Each of them is so unique, it is hard to believe we are all bound to the same strange lot. Some have grown and evolved into genuinely amazing individuals. Some of continue to slip further away and lose touch with those we once held so dear. When new members join, it seems like the windows of possibility open and change is swept in on the breeze.

It's that time again. In my eyes anyway. Even if they are only family on a technicality, I'll take it. Tony & Ashley are getting married on Saturday. He has been in my life for so long, it would seem odd to me now thinking about us not being connected in some way. Christy (his sister) and Erik (my brother) have been married for two years. They are one of the most inspirational couples I know. They are so right for each other. I guess I have claimed Tony and Becky as my other default siblings-in-law. I adore each of them. I probably don't tell them enough how great I think they are. I'm rambling now, but suffice it to say ... he is family to me and I am so happy for him. Our lives have both twisted and turned and our fates have not paned out like we once thought they would ... but like I always say, with a little time & perspective it all seems to be working out.

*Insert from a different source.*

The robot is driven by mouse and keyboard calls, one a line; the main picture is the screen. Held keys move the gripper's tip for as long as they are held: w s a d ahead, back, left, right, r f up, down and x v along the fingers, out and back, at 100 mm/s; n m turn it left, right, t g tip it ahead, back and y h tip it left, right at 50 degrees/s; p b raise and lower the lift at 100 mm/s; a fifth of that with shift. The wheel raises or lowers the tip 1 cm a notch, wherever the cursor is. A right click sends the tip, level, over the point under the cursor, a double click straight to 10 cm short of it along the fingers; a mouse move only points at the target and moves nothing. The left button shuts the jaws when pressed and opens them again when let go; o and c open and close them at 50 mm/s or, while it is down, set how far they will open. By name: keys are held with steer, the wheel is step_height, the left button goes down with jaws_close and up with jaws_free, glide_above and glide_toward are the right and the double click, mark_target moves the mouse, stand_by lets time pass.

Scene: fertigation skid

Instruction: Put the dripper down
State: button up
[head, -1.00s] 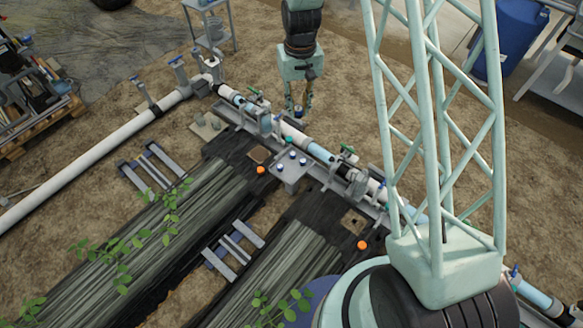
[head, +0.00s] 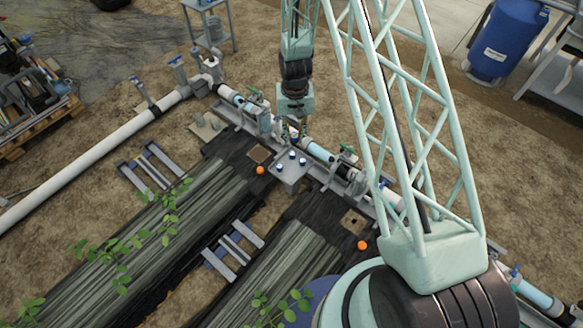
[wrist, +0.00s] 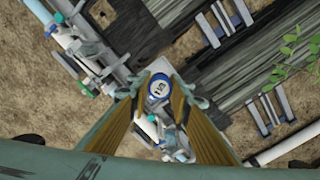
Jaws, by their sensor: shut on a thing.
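The dripper (wrist: 158,88), a small round piece with a blue rim and a white face with dark marking, sits between my gripper's fingertips in the wrist view. My gripper (head: 294,134) points down and is shut on it. In the head view, the gripper is just behind a small grey tray (head: 288,182) beside the pipe line. Several blue-and-white drippers (head: 302,162) stand on this tray. The held dripper appears above the tray's far side; whether it touches anything I cannot tell.
A pipe line with green-handled valves (head: 347,151) runs diagonally beside the tray. Orange balls (head: 260,170) lie near dark growing beds (head: 165,215). Small slatted stands (head: 233,249) and leafy plants (head: 125,245) are nearer. Bare soil lies behind the pipes.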

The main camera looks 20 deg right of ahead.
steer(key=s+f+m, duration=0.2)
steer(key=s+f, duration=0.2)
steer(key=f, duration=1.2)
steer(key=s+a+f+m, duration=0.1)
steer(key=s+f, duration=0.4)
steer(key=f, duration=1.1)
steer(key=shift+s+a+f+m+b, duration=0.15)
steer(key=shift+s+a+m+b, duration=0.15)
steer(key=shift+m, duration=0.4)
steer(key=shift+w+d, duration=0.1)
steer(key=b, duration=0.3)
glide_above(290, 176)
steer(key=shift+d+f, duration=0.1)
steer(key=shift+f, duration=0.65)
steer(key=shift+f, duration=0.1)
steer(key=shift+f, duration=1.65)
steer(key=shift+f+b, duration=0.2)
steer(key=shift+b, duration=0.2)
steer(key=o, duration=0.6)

As one joins, others leave. I consider my dear friends the family I have picked instead of the ones I was given. Travis & Heather are leaving. They announced today that Heather would be taking a job at the YMCA in Indianapolis. She is very excited and professionally this is a dream job ... but they are going to be very missed. I haven't known them to long, but have grown to love them each dearly. It is such a happy/sad bitter/sweet weekend.

That's the way my life usually plays out though. I can never have the sugar without the salt. I'll take it however it comes though, because the good times are something I wouldn't trade for the world. Cheers to my ever growing, ever changing family. I hope they keep me laughing for a long time.